Sci‑Fi to Syllabus: 6 Classroom Activities Using Graphic Novels to Teach Physics

Hook: Turn student disengagement into curiosity with story-driven physics

Teachers: tired of equations feeling abstract and disconnected from students' lives? Graphic novels like Traveling to Mars and other transmedia IP give you a narrative engine to teach core astronautics concepts—gravity, thrust, energy, and radiation—while meeting curriculum goals. In 2026, with new IP partnerships (for example, The Orangery signing with WME) and growing classroom adoption of graphic novels and XR tools, the opportunity to use story-first STEM instruction has never been stronger.
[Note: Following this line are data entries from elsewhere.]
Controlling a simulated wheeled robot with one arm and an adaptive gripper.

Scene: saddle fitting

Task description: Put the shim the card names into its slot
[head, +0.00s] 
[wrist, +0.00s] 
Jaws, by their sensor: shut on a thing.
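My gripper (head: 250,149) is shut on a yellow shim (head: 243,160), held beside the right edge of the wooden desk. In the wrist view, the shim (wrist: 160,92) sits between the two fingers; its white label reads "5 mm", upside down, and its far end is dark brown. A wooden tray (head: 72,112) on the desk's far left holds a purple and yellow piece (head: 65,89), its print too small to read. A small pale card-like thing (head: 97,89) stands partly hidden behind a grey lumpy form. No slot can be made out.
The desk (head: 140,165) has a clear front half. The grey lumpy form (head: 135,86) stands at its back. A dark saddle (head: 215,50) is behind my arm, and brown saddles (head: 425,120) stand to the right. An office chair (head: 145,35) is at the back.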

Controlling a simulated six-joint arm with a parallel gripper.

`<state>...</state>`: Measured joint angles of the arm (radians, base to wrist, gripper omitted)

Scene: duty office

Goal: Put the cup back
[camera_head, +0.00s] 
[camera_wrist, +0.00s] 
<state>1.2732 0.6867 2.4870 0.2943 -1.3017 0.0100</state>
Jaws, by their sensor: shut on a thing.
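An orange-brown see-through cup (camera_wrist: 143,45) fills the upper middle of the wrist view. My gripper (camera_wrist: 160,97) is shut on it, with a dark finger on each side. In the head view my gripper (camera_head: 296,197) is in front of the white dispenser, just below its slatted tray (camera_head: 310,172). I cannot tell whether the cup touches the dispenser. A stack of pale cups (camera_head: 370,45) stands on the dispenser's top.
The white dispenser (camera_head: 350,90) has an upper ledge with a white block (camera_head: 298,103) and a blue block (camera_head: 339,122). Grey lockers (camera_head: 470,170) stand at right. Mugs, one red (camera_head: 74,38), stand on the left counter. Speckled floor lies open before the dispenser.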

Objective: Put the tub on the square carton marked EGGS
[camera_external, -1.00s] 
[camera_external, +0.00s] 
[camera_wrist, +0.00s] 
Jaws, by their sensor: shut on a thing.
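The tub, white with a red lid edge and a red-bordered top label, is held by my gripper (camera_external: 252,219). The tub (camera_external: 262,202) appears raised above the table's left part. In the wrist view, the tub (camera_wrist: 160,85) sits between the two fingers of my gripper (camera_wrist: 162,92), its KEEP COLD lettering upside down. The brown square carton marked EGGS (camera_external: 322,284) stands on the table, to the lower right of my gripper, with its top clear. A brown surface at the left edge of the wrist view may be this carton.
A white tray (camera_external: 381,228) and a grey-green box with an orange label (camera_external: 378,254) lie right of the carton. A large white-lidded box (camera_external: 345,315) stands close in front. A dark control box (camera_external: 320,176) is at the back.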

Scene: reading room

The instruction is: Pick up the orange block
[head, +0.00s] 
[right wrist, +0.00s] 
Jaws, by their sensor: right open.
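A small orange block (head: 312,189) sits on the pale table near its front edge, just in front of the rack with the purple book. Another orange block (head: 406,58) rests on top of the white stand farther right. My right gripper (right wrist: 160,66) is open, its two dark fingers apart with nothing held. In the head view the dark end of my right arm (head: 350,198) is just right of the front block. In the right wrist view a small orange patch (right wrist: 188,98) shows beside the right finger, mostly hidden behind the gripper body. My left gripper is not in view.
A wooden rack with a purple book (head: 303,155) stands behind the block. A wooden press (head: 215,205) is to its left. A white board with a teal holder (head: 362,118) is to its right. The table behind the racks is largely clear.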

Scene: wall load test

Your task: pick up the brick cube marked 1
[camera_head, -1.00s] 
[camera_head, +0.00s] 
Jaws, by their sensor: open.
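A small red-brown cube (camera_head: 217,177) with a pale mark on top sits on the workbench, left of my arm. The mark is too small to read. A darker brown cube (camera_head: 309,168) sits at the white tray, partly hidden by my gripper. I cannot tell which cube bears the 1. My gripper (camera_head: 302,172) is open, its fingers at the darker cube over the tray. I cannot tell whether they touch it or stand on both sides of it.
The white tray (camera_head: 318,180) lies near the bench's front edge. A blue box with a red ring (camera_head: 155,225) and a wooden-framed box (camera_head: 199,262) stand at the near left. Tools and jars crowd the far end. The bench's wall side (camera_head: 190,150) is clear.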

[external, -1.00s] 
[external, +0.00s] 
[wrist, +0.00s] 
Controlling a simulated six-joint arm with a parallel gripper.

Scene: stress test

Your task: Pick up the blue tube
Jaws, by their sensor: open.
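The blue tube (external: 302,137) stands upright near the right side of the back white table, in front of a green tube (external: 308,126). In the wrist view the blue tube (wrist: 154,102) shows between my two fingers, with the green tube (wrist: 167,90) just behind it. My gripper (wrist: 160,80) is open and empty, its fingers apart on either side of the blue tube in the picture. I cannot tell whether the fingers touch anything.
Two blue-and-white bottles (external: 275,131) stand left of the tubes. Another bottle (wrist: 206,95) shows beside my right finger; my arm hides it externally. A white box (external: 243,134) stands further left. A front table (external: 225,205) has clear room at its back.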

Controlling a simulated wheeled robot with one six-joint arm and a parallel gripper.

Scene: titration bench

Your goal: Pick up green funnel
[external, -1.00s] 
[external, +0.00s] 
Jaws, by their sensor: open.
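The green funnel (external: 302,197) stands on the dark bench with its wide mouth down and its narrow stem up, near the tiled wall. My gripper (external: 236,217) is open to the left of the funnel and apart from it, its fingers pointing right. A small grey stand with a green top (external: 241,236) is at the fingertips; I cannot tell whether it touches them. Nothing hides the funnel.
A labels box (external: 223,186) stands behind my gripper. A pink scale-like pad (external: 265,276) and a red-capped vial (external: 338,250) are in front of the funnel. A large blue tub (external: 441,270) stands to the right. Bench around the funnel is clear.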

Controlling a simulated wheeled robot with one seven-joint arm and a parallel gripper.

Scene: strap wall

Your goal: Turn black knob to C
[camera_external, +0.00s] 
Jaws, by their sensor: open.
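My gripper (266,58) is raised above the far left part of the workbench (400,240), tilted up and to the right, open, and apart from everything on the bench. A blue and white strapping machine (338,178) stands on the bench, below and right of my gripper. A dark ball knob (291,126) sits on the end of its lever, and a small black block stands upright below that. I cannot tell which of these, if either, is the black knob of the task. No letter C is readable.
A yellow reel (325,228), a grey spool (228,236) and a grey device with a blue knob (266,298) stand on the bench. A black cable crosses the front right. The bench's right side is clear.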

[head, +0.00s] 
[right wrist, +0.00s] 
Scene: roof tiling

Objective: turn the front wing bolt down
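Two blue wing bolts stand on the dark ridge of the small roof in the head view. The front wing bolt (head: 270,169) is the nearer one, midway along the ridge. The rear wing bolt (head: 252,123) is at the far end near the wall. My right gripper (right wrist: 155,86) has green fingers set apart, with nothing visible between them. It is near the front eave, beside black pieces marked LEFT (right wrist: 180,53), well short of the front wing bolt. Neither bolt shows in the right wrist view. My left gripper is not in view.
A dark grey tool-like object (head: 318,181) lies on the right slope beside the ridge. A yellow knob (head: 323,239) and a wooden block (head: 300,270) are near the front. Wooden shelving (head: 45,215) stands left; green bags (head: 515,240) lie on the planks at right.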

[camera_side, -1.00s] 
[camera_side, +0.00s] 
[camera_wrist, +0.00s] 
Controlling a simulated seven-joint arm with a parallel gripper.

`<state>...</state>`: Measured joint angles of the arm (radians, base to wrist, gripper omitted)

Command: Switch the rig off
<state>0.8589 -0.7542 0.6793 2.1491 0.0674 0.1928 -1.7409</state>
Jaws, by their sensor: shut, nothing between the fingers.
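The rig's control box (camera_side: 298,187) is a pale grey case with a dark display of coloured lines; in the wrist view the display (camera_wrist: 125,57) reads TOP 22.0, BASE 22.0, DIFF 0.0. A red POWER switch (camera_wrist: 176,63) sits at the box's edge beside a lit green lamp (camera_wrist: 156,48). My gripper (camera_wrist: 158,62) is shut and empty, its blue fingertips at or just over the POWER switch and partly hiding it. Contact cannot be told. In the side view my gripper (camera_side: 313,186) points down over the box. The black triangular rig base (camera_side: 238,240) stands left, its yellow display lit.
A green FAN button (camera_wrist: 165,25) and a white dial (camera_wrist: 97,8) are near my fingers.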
Why this approach matters in 2026

Recent trends show increased interest in transmedia IP for education and an expanding market for narrative STEM resources. Using graphic novels as a scaffold answers common teacher pain points: students struggle with abstract reasoning, lack motivation for math-heavy derivations, and need authentic assessment. Narrative-driven physics delivers context, frames problems as real decisions characters must solve, and supports project-based learning.

Note: In January 2026 The Orangery—owner of hit series like Traveling to Mars—signed with WME, highlighting how transmedia IP is becoming a classroom-ready resource (Variety, 2026).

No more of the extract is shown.